Managing Perishable Inventory Systems with Age-differentiated Demand

We consider a periodic-review perishable inventory system with multiple demand classes, each characterized by a different lost-sales cost and a least freshness requirement. Demands of different classes in the same period can be correlated, while demands across periods are independent but not necessarily identical. In each period, the firm jointly makes the decisions regarding inventory issuing, rationing, production/ordering, and disposal. The objective is to minimize the total discounted expected cost over the entire planning horizon including linear ordering cost, inventory holding/lost-sales cost, expiration cost and disposal cost.
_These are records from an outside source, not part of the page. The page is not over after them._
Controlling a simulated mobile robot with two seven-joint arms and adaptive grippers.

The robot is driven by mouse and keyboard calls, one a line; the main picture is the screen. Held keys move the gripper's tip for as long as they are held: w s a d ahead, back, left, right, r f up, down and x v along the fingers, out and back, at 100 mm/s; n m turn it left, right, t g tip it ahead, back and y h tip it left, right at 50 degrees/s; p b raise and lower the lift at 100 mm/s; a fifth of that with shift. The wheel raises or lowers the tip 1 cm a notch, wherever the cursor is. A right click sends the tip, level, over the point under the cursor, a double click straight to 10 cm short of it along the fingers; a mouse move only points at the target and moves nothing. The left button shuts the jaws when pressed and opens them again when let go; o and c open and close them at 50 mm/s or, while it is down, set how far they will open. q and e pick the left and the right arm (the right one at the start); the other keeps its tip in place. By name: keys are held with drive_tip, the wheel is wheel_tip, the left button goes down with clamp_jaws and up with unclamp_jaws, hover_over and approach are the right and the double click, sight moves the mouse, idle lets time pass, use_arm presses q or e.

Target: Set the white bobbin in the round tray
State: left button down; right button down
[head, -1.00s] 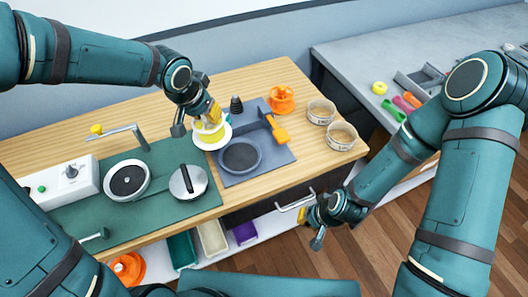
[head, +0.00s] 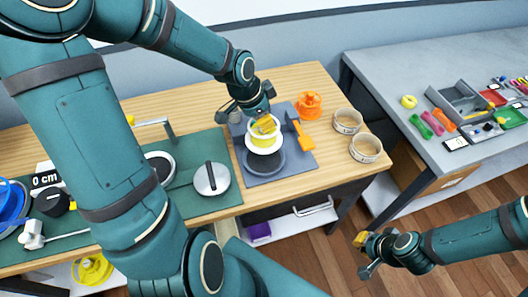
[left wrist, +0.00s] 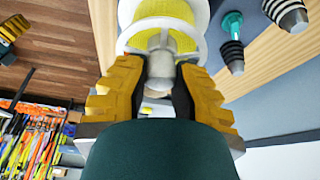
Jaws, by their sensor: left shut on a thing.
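The white bobbin (head: 264,149), with yellow winding between white flanges, hangs from my left gripper (head: 264,124) in the head view. It is above the dark grey round tray (head: 266,168), overlapping its far part in the picture; the gap in height is hard to judge. In the left wrist view, the left gripper (left wrist: 160,85) is shut on a pale grey stub at the end of the bobbin (left wrist: 165,35). The left wrist view does not clearly show the tray. My right gripper (head: 366,254) is over the floor, away from the bench; its finger opening is unclear.
The tray is on a grey mat (head: 295,168) beside an orange scraper (head: 300,133). An orange spool (head: 308,105) and two pale round tins (head: 348,121) stand to the right. A lidded pan (head: 211,179) is at left. My left arm hides much of the left bench.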

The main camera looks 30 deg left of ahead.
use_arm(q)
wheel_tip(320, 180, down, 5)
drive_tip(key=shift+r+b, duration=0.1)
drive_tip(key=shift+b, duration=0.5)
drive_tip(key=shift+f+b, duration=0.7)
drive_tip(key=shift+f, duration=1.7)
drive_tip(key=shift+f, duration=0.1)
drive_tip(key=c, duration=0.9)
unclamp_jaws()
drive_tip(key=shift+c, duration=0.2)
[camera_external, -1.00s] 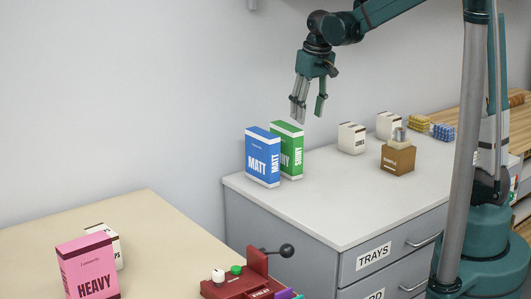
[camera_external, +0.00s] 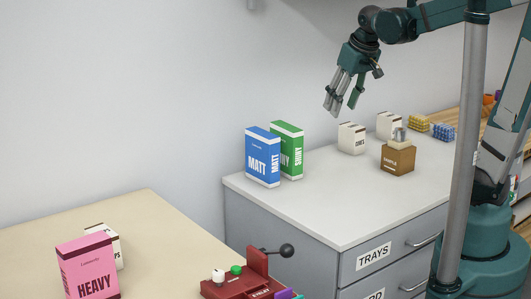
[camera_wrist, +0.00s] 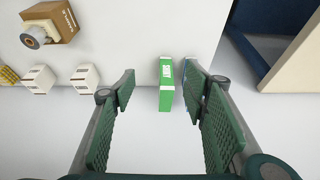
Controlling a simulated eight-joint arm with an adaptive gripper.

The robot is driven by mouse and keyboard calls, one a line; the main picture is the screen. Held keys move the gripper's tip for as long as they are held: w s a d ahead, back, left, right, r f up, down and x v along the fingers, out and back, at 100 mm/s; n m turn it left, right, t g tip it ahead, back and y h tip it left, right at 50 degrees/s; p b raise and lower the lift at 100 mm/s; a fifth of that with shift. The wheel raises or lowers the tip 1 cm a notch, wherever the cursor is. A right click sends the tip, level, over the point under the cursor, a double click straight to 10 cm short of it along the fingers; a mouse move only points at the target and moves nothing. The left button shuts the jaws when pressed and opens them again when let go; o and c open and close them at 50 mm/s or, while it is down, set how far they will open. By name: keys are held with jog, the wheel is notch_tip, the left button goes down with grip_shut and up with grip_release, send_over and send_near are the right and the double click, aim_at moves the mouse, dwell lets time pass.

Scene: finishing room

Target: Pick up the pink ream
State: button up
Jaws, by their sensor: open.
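The pink ream (camera_external: 90,266), marked HEAVY, stands upright on the beige table at the lower left of the external view. It does not show clearly in the wrist view. My gripper (camera_external: 341,113) is open and empty, in the air above the grey cabinet, far to the right of the pink ream and higher. In the wrist view my gripper's fingers (camera_wrist: 160,120) are spread, with the green SHINY ream (camera_wrist: 166,84) seen between and beyond them. The green ream (camera_external: 291,150) stands on the cabinet below and left of my gripper.
A blue MATT ream (camera_external: 262,157) stands against the green one on the grey cabinet (camera_external: 330,205). White boxes (camera_external: 351,138) and a brown box (camera_external: 397,160) stand to the right. A white box is behind the pink ream. A red lever device (camera_external: 238,282) sits right of it.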

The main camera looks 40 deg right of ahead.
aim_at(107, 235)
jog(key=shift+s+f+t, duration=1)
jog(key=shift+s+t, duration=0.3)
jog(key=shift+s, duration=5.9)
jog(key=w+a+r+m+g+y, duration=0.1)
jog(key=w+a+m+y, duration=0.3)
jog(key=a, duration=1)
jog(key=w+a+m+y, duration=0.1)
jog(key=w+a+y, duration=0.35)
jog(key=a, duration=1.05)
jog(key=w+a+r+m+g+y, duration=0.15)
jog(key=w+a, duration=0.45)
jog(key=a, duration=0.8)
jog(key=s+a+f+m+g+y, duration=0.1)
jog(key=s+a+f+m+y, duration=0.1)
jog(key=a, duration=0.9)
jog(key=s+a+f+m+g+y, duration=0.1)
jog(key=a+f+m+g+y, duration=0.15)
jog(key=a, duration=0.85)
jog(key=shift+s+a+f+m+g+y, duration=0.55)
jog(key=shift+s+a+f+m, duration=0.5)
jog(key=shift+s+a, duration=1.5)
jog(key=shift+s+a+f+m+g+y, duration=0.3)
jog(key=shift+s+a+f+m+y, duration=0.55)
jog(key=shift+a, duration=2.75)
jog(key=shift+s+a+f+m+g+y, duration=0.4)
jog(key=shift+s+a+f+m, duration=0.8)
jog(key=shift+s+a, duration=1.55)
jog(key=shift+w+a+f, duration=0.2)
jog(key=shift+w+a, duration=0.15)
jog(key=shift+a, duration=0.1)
By establishing new properties of multimodularity, we are able to explore some monotonicity and bounded sensitivity properties of the optimal policies and show that the optimal inventory issuing policy follows the first-in-first-out (FIFO) rule. The optimality analysis enables us to propose a novel heuristic, called adaptive approximation approach, which can be recursively calculated through a single-dimension dynamic program. Numerical studies demonstrate that our proposed approximation approach is nearly optimal with the average optimality gap 0.30% and significantly outperforms existing heuristics studied in the literature. Another important observation from numerical studies is that ignoring customers' freshness requirements can lead to a significant increase in total costs. Our heuristic idea can also be applied to the setting with the last-in-first-out (LIFO) issuing rule and still performs rather well.